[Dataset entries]

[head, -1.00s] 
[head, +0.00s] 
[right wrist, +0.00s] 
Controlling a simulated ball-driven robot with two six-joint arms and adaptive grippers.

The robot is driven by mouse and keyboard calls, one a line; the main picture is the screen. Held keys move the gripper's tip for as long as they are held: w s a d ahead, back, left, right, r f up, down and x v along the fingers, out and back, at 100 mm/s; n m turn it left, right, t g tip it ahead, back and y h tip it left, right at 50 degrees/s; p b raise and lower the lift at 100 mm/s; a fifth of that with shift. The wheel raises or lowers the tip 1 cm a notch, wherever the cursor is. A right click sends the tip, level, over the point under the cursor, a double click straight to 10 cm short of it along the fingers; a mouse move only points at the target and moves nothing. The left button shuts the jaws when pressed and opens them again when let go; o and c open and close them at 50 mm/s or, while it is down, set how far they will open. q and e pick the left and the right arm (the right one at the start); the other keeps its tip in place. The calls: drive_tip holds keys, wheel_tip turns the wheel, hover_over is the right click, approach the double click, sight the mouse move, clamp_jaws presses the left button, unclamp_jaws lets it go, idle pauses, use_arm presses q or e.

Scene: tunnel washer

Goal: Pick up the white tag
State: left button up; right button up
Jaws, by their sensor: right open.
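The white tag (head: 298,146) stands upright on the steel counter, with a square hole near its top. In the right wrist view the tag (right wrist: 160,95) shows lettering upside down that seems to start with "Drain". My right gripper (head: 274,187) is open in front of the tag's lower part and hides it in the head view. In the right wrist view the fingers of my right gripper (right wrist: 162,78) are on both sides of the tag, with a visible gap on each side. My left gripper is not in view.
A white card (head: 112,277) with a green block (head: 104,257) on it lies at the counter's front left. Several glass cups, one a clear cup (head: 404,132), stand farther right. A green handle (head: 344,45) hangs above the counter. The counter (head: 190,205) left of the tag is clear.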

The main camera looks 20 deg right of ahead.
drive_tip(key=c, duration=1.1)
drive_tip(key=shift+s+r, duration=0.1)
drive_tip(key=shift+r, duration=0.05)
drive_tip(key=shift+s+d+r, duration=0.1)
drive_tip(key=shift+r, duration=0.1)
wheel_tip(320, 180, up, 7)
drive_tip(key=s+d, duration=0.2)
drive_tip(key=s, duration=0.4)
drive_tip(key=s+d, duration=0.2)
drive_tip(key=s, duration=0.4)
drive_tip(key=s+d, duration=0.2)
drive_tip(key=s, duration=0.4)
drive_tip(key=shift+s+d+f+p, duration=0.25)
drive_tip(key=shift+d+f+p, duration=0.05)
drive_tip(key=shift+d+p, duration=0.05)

---

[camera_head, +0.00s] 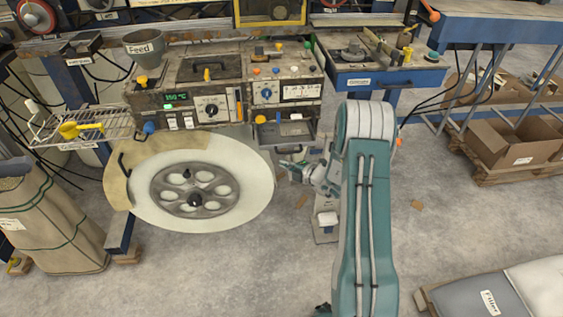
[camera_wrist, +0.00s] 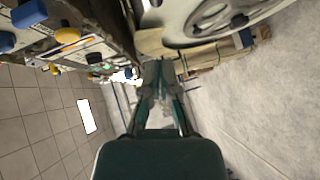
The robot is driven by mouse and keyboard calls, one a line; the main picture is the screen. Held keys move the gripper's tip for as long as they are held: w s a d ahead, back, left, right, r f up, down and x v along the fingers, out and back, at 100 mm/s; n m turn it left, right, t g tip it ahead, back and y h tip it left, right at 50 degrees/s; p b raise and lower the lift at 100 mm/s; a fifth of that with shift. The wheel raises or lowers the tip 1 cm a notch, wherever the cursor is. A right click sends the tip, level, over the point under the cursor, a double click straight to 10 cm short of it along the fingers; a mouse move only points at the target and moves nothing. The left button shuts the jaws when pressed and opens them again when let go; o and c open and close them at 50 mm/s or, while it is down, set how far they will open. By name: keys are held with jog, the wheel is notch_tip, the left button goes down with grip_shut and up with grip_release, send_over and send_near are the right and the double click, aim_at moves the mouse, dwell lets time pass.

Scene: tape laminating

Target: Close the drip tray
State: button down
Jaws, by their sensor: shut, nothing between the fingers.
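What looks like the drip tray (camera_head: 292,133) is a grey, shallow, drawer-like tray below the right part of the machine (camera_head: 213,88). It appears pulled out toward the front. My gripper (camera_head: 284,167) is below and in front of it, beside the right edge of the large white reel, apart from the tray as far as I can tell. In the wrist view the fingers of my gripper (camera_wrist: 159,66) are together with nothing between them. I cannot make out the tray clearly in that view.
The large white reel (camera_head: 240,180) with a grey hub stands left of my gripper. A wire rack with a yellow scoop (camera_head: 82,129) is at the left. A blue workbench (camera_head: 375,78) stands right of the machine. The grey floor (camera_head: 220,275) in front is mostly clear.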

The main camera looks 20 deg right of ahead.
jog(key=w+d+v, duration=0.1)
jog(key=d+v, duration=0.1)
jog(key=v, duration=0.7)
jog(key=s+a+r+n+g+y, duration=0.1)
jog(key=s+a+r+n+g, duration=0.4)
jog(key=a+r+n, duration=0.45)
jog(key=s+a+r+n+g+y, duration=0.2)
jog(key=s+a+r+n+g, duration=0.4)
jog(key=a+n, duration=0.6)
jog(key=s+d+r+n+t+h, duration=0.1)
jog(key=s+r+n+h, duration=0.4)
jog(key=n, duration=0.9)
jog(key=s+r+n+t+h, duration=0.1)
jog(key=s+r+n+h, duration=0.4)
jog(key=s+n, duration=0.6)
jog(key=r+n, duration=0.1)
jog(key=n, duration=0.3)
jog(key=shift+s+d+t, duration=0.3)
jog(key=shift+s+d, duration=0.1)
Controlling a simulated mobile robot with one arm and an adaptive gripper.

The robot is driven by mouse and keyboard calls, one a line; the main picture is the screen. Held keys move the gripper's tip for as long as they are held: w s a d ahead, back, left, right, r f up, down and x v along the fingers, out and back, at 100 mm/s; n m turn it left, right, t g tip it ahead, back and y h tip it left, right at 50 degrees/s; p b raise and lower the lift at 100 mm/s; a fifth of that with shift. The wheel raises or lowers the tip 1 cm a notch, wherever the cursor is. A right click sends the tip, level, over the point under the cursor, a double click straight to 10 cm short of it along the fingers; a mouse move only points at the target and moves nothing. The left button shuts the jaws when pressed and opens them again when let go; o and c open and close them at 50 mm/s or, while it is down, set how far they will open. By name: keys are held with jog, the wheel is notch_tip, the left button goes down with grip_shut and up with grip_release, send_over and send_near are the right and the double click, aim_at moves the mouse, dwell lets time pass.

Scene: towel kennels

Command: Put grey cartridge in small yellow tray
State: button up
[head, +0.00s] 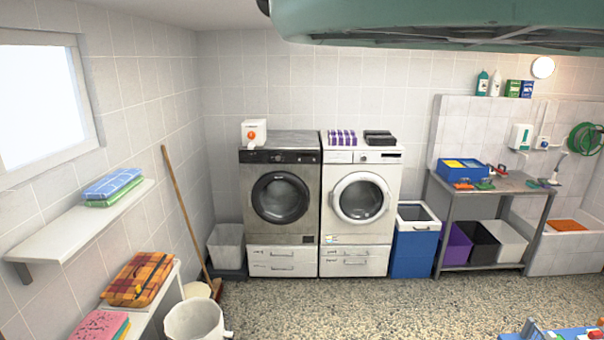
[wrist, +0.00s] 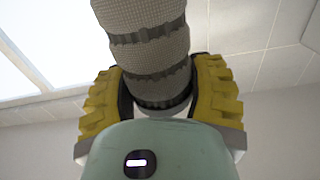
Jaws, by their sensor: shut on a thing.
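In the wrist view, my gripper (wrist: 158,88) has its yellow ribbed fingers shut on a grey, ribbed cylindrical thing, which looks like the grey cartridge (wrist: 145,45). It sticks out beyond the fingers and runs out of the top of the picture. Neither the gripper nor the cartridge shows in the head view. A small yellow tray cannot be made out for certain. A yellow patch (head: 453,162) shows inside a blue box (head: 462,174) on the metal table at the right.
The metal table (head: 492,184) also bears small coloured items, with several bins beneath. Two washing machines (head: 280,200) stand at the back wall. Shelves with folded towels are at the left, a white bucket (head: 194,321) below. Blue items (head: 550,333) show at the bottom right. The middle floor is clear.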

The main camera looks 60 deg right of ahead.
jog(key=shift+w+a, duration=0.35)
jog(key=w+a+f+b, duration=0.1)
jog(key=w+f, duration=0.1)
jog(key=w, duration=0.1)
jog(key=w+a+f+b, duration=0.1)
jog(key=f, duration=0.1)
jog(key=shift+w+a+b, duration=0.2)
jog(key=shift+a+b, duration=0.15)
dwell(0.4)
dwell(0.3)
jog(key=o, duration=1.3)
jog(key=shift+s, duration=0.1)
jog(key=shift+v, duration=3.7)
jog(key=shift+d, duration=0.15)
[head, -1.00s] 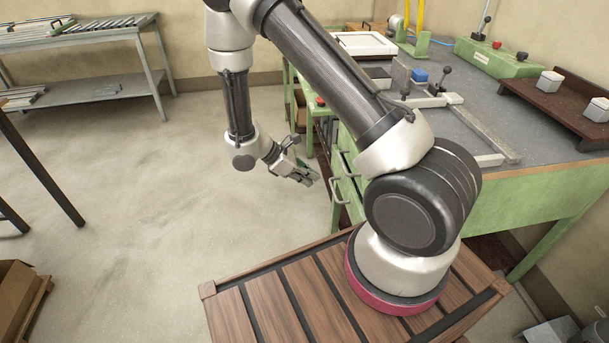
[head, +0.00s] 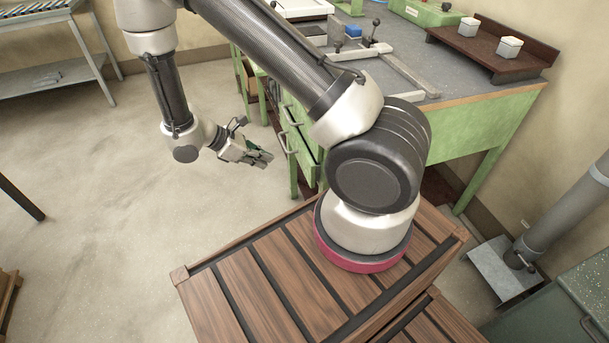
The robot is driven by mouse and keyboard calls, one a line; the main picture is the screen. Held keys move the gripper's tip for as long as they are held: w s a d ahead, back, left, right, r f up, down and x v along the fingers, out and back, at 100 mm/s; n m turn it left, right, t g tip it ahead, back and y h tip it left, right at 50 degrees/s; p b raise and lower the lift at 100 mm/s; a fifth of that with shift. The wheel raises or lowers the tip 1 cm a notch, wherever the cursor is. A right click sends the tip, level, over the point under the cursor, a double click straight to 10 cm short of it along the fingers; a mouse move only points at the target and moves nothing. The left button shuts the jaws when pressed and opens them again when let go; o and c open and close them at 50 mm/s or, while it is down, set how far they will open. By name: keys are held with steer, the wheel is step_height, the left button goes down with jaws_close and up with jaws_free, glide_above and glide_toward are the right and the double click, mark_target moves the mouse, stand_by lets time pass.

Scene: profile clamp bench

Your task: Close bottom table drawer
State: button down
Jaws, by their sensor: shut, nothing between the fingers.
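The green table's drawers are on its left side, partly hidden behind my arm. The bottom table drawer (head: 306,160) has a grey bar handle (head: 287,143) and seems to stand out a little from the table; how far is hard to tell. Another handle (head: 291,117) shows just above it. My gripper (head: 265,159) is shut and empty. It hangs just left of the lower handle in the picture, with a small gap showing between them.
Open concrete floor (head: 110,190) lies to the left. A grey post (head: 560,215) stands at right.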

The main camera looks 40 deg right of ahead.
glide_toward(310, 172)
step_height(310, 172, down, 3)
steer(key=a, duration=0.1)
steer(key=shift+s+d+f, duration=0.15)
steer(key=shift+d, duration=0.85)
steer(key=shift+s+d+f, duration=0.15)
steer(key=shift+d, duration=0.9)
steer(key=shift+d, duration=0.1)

_Given request_:
Copy all lines of the material above where the string "Scene" occurs.

_Output for this task_:
Scene: tunnel washer
Scene: tape laminating
Scene: towel kennels
Scene: profile clamp bench

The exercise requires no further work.